Regardless of how cheap your food is, and how fast you can deliver it, if you continually screw up customers’ orders, treat them with contempt when they make requests, and are flat out rude—they won’t return. Those addictively delicious, crispy, salty fries and the smooth sweetness of a $1.29 hot fudge sundae can only cover up so much bitterness from your employees.
Known the world over for their iconic Golden Arches and greasy boxes of children’s happiness, Ronald and Co. appear to be slowly coming around to today’s customers—who value good customer service and support and will quickly and boisterously share with the digital world when they encounter sub-par service.
Lately, they’ve focused on rehabbing the company’s image from a mechanical slinger of processed, fatty foods (“Super Size Me” wasn’t the best PR), to an affordable, fresh, quick-service café with options (even healthy ones) for every mood, taste and budget. Their attempts to remain relevant to today’s customers—adding variety to the menu, redesigning their locations, even adding upscale beverages (they have real-fruit smoothies, at McDonald’s, seriously)—are impressive in contrast to the old McDonald’s. But while extensive, and expensive, these changes were only skin-deep.
Ronald is wearing the right things, he’s listening to the right bands, but underneath he is still the same old, creepy, rude clown.

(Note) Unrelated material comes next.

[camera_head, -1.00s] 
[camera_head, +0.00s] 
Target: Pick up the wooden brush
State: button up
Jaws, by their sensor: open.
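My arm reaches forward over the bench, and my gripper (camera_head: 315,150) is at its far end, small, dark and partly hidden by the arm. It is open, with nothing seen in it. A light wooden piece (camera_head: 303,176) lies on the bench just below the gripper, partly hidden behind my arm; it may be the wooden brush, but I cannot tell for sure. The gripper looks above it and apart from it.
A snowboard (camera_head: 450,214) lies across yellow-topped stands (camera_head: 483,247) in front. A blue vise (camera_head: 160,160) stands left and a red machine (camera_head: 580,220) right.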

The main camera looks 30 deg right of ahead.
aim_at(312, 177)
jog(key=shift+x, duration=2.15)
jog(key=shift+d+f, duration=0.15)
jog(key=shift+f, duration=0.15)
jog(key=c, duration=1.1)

The reason why others are passing McDonald’s by, as McDonald’s has finally admitted, is because they have a cultural problem with customer service. Their culture isn’t centered on the customer. The new expert-designed spaces and menus are aimed to make McDonald’s convenient, comfortable and friendly in today’s marketplace, but the key ingredient – the people delivering the customer service – was neglected rather than rehabbed.
Last week, for the first time in a very long time, I had a meal at McDonald’s. I stopped in for breakfast at a trendy, clean, well-designed space in downtown Chicago’s Loop. Uncluttered, well designed, easy-to-use digital menu boards welcomed me, enticed me to order. I even had a choice of fashionable mid-century chairs to sit in and eat. The space was great – it felt cool and comfortable, and was more an extension of it’s chic neighbor, the W hotel, than a competitor to the Dunkin’ Donuts across the street.
Yet the whole experience fell flat because the employees were mechanical, impersonal, and in the case of the one who handed me my order, flat-out rude. I was somehow inconveniencing them for making a simple request.
Maybe McDonald’s will get it right. Maybe the small-business owners that operate the majority of their restaurants in America will realize that the Golden Arches only go so far, that they need to focus on building a customer service culture that gives everyone, not just those under the age of 10, a happy meal.